Somit existiert das Dilemma des “Entweder – Oder” gar nicht. Wenn wir uns den lebensfördernden Sinn (Mt 4,4) von 1.Kor 6 bemühen wollen, dann werden wir erkennen, dass in vielen Fällen beide Alternativen notwendig sind: sowohl die Justiz – als auch die seelsorgerliche Klärung.
Meines Erachtens ist der Verfasser von den Fähigkeiten und der Objektivität der staatlichen Justiz zu sehr überzeugt. Das mag meistens zutreffen, aber immer nicht. Am heutigen 20. Jahrestag der „Brandkatastrophe der Gletscherbahn Kaprun 2“ las ich den entsprechenden Artikel in Wikipedia. Hier findet man ein Beispiel von gar nicht mal so wenigen, wie sich die Justiz bei bestimmten Interessenskonflikten verhält. Ich habe mich mit solchen Themen jahrzehntelang beschäftigt. Also der Gang zur Justiz bzw. zu den Gerichten ist nicht zu selten ein zweischneidiges Schwert, vielleicht rät Jesus in Mt. 5,25-26 auch deshalb davon ab.

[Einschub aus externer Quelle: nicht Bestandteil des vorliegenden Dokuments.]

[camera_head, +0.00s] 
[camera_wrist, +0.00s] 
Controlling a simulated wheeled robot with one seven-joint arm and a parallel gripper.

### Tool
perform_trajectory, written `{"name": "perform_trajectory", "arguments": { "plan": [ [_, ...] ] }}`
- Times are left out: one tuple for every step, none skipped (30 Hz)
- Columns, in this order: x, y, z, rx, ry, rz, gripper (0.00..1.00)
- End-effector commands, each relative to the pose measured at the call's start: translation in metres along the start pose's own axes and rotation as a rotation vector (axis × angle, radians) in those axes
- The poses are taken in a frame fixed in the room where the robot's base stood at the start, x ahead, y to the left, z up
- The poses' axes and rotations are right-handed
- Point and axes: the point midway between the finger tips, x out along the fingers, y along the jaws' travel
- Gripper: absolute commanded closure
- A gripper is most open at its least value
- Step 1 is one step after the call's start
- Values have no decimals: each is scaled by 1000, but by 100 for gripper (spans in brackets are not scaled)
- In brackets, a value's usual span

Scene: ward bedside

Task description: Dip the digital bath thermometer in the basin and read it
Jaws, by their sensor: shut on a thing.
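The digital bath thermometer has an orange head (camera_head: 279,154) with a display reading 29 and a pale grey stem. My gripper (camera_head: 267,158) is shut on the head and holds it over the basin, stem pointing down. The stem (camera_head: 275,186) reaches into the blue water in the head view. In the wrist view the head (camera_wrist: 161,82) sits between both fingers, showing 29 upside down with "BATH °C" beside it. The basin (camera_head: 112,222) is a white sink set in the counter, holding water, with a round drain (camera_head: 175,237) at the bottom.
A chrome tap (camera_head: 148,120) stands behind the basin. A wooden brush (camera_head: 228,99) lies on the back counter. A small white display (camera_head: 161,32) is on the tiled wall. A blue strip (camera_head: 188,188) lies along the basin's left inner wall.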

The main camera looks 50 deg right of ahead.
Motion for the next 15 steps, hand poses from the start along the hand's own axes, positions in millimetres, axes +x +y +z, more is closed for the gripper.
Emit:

Rechtsanwälte arbeiten nicht selten nur dann sorgfältig, wenn sie auf der Basis einer Honorarvereinbarung tätig sein können; den Differenzbetrag zur Vergütungsverordnung für Rechtsanwälte zahlen die Rechtsschutzversicherungen meines Wissens nicht. Also wer sich auf die Gerechtigkeiten in dieser Welt verlässt, der kann verlassen sein und das auch nicht selten.